Lang und breit wurde bereits in verschiedensten Medien darüber berichtet. Ein weiterer Beitrag zu dem Thema kann aber trotzdem nicht schaden. Denn dem Sachverhalt wird meist nicht so richtig auf den Grund gegangen…

»Ist der Outdoor-Boom eine „Blase“?« fragte etwa auch Klaus Haselböck im Outdoor-Magazin „Land der Berge“, deren Chefredakteur er ist, in Ausgabe 5/2012, relativiert aber sofort wieder mit unübertroffenem ökonomischen Sachverstand: »Das Interesse an „Natursportarten“ wie Klettern, Wandern oder Trailrunning ist weiter überproportional steigend und der Imagewert dieser einst elitären Nische wächst und wächst. Zudem wird in wirtschaftlich durchzogenen Zeiten [?] vor allem das, was man vor Ort mit dem Mountainbike, zu Fuß oder im Kajak machen kann, umso mehr geschätzt und verstärkt betrieben. Und dann wird auch neues Equipment wieder reizvoll. Dazu kommen mit Russland und Asien neue Märkte, und mit Frauen und Kindern neue Zielgruppen. Solange Euros und Dollars im Umlauf sind und sich die Branche ihre Innovationskraft erhält, wird das Thema Outdoor wirtschaftlich gesehen ein starker Trend bleiben. Und emotional müssen wir uns angesichts einer Menschheitsgeschichte, die hunderttausende von Jahren „outdoors“ stattgefunden hat [!], ohnehin keine Sorgen darum machen.« (Land der Berge, 5/2012)

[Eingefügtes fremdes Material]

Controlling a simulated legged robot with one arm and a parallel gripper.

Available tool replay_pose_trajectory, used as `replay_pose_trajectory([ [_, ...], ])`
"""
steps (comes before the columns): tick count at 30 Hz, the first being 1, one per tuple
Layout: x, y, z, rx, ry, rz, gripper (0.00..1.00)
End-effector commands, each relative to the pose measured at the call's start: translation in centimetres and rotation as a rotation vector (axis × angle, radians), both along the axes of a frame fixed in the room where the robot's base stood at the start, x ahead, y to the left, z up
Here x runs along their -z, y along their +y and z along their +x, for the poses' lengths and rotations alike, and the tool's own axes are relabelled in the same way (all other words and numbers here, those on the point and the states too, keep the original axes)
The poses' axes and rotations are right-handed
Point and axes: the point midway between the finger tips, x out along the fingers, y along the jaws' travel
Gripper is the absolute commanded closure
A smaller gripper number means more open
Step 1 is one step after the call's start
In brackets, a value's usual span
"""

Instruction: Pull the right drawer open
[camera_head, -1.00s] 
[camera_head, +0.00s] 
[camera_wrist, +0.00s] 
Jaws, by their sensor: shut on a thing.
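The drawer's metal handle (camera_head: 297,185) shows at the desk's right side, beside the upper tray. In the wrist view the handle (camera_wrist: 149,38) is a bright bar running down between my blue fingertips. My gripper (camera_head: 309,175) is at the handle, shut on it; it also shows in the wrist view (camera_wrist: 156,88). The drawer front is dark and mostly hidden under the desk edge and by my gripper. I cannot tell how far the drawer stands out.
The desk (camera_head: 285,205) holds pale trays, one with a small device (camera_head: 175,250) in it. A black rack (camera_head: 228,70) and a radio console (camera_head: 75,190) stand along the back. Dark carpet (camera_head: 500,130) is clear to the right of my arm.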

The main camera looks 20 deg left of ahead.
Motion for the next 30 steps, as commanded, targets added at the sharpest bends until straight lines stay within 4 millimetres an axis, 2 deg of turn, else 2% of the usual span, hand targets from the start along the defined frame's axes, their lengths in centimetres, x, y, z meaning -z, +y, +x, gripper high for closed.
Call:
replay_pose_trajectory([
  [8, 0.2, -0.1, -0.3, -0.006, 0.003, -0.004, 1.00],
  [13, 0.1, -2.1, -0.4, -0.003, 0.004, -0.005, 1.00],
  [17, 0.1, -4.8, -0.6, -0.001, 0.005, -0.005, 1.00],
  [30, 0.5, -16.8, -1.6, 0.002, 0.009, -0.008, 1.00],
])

Was er hier wohl andeuten wollte ist: In Krisenzeiten gesellt sich zu der ohnehin vorhandenen Sehnsucht nach Natur und Ursprünglichkeit, nach Einfachheit und Konkretheit als Gegenpolen zur abstrakten, hektischen, unverständlichen, modernen Gesellschaft, offenbar auch das Bedürfnis, sich schon einmal körperlich wie mental auf den Naturzustand vorzubereiten. „Krieg aller gegen alle“ hieß dieser bei Hobbes, paradiesisch hingegen schien er bei Rousseau und in der Romantik. Rezente Vorstellungen davon liegen vermutlich irgendwo dazwischen, allerdings nach beiden Seiten offen. Was unsereins in die Natur treibt ist jedenfalls vielschichtig. Das stellten auch die Wissenschaftler_innen Kirchhoff, Vicenzotti und Voigt in einem ganz aufschlussreichen Sammelband über genau dieses Thema, „Sehnsucht nach Natur“ fest. Sie schreiben auch, dass es zu kurz greife und überdies eine unzulässige Ontologie sei, dem Menschen ein naturgegebenes Streben zur Natur zu unterstellen, oder mit anderen Worten, zu behaupten, er müsse eine naturferne Lebensweise kompensieren. (1)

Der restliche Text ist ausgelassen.